Il doppio volto della città favolosa.

Di giorno, il percorso si snoda tra le rovine e gli elementi artistici, sostenuto da una narrazione in audio evocativa (testo del poeta Davide Rondoni), che restituisce – a partire da uno sguardo di bambina – sensazioni, umori, visioni, di una storia in qualche modo emblematica di tante comunità e di personali esperienze.

A sera il borgo si accende con la poesia dell’arte della luce e di un sapiente gioco di light designer, quasi a venire in aiuto della luna, a rivestire i ruderi con un magico abito di note scintillanti, ombre e presenze che sembrano danzare, felici di continuare ad accogliere tutti gli abitanti temporanei di una nuova favolosa ed utopica città.

La Città dell’Utopia.
La storia.

Campomaggiore: fondato il 30 dicembre 1741 – abbandonato a causa di una frana il 10 febbraio 1885.

È una nobildonna, Marianna Proto, vedova del Conte Nicola Rendina, a sottoscrivere – il 30 dicembre 1741 – l’atto di Fondazione del nascente borgo di Campomaggiore con i pochi coloni che vi si erano stanziati. A chi stabiliva la propria dimora venivano concessi un lotto di venti palmi per la costruzione della casa, terra da coltivare e altri benefici. In cambio i coloni si impegnavano a versare dei tributi in natura o in denaro e a svolgere dei lavori per i loro signori. Sarà Teodoro Rendina, nipote di Marianna, verso la fine del XVIII secolo, il vero protagonista della crescita culturale, economica ed urbana del borgo. Influenzato dall’architetto Giovanni Patturelli concepisce un modello di sistema viario e di edificazione a scacchiera. Fa realizzare la Piazza dei Voti, baricentro di tutto lo schema urbano, il palazzo dei Rendina, il municipio, la caserma dei Carabinieri Reali, la nuova chiesa parrocchiale e le strutture atte a ospitare i servizi e le botteghe per la comunità. Successivamente il nipote, marchese Gioacchino Cutinelli-Rendina, studioso di botanica ed esperto di agricoltura, darà impulso all’economia rurale così come alla creazione di nuovi quartieri, continuando quella tradizione innovatrice che farà di Campomaggiore un luogo simbolo di progresso. In 140 anni il borgo passa da circa 80 a 1525 abitanti.

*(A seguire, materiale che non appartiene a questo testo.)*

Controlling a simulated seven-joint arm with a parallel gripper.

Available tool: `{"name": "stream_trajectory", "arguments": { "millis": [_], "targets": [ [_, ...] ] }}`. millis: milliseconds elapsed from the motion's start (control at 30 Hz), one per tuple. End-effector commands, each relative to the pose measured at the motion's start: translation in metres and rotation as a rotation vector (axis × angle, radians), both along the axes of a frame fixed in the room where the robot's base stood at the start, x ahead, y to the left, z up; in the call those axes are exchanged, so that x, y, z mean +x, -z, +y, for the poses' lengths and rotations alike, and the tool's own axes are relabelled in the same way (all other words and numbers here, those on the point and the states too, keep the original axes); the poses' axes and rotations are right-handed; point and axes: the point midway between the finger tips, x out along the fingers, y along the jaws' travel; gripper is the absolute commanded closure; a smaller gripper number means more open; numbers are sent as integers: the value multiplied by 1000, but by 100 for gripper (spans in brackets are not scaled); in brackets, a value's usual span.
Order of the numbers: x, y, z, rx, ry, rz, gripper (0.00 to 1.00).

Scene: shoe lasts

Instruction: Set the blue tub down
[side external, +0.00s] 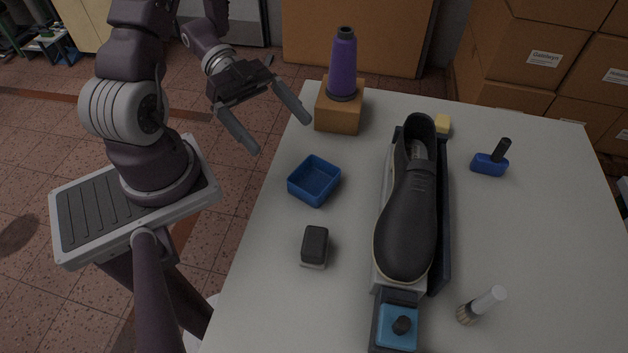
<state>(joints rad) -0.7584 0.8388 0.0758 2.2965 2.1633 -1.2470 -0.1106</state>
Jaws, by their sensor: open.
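The blue tub (314,181) is a small, open, square tray that rests on the left part of the white table. It looks empty. My gripper (281,128) is open, with its two grey fingers apart and nothing between them. It hangs up and to the left of the tub in the picture, clear of it, near the table's left edge. The tub is fully in view.
A purple thread cone (342,68) stands on a wooden block (338,107) behind the tub. A black shoe (408,215) lies in a long holder to the right. A dark brush (315,243) sits in front. Bare table (530,240) shows at right.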

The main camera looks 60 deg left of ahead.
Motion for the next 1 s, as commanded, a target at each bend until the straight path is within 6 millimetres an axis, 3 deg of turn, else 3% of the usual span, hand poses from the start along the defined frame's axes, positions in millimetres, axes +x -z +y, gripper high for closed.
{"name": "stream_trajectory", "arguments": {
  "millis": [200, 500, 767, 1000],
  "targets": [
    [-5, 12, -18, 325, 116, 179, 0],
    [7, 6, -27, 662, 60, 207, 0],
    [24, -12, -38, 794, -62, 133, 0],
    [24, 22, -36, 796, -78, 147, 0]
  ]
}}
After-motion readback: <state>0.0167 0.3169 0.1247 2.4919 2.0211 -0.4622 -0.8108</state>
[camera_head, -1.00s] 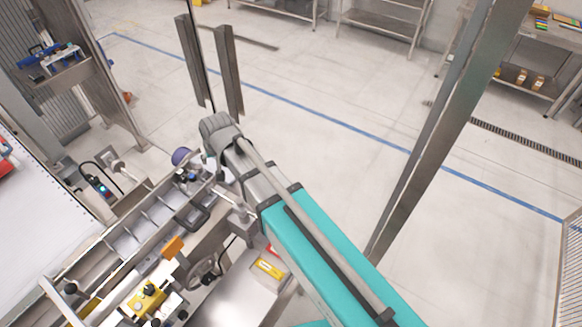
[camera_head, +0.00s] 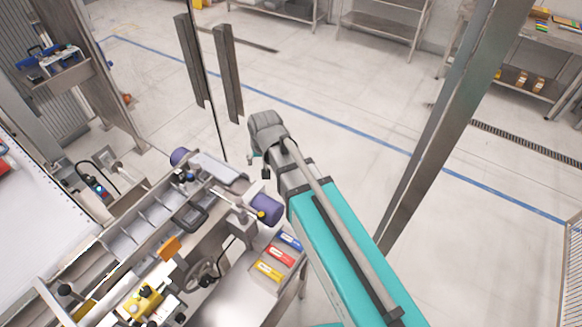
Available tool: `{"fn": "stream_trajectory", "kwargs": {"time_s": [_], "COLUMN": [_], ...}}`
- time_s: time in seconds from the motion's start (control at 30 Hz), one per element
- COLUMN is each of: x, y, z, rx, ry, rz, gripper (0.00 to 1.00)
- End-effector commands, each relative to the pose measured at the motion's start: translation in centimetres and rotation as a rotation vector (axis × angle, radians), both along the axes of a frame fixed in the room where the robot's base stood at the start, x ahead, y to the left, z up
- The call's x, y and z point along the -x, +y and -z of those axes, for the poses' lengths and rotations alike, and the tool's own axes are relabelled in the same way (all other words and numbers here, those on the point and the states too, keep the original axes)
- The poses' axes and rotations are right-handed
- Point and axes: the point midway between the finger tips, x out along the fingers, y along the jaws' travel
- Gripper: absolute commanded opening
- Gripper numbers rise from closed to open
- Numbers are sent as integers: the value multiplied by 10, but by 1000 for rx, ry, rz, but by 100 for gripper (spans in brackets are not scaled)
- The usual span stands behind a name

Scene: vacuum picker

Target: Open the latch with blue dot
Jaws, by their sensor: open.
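The machine (camera_head: 150,235) runs diagonally across the lower left, with several small fittings along its frame. A small dark fitting with a bluish tint (camera_head: 181,177) sits near its far end, but I cannot tell whether it is the latch with the blue dot. No blue dot shows clearly. My arm reaches up from the bottom, and its grey joint (camera_head: 268,130) stands to the right of the machine's far end. My gripper cannot be made out; the arm hides the area below that joint.
Purple cylinders (camera_head: 265,208) sit at the machine's far end. Yellow, red and blue boxes (camera_head: 281,250) lie beside it, close to my arm. A yellow block (camera_head: 143,300) is on the near part. Upright metal posts (camera_head: 229,75) stand behind; the floor beyond is open.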

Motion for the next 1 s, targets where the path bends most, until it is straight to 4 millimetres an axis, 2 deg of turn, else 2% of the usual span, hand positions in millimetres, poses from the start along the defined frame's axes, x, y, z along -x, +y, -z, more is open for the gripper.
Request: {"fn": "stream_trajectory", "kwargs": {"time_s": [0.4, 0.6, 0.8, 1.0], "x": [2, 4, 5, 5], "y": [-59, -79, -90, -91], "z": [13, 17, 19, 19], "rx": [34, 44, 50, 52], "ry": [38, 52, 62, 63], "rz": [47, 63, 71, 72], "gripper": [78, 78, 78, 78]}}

Il 10 febbraio 1885 una frana manda in frantumi il sogno di prosperità e di pace di Campomaggiore e della città ideale, facendo scivolare lentamente il paese verso valle e determinando la distruzione dei suoi edifici. La popolazione, abbandonate le proprie case, trova riparo nelle strutture rurali della famiglia Rendina, poco più a monte del paese, o nelle campagne circostanti, assistendo impotente alla distruzione delle proprie abitazioni. Sarà ancora una figura femminile, la moglie del Cutinelli, Laura Antonacci, la grande benefattrice che con proprie risorse finanziarie verrà in aiuto agli sfollati, sostenendo anche parte della costruzione della chiesa parrocchiale nel nuovo centro (edificato a monte).

Due donne, Marianna Proto e Laura Antonacci, racchiudono – in un simbolico abbraccio materno – la nascita e la morte di un borgo, accompagnando la rinascita di una comunità verso un nuovo destino.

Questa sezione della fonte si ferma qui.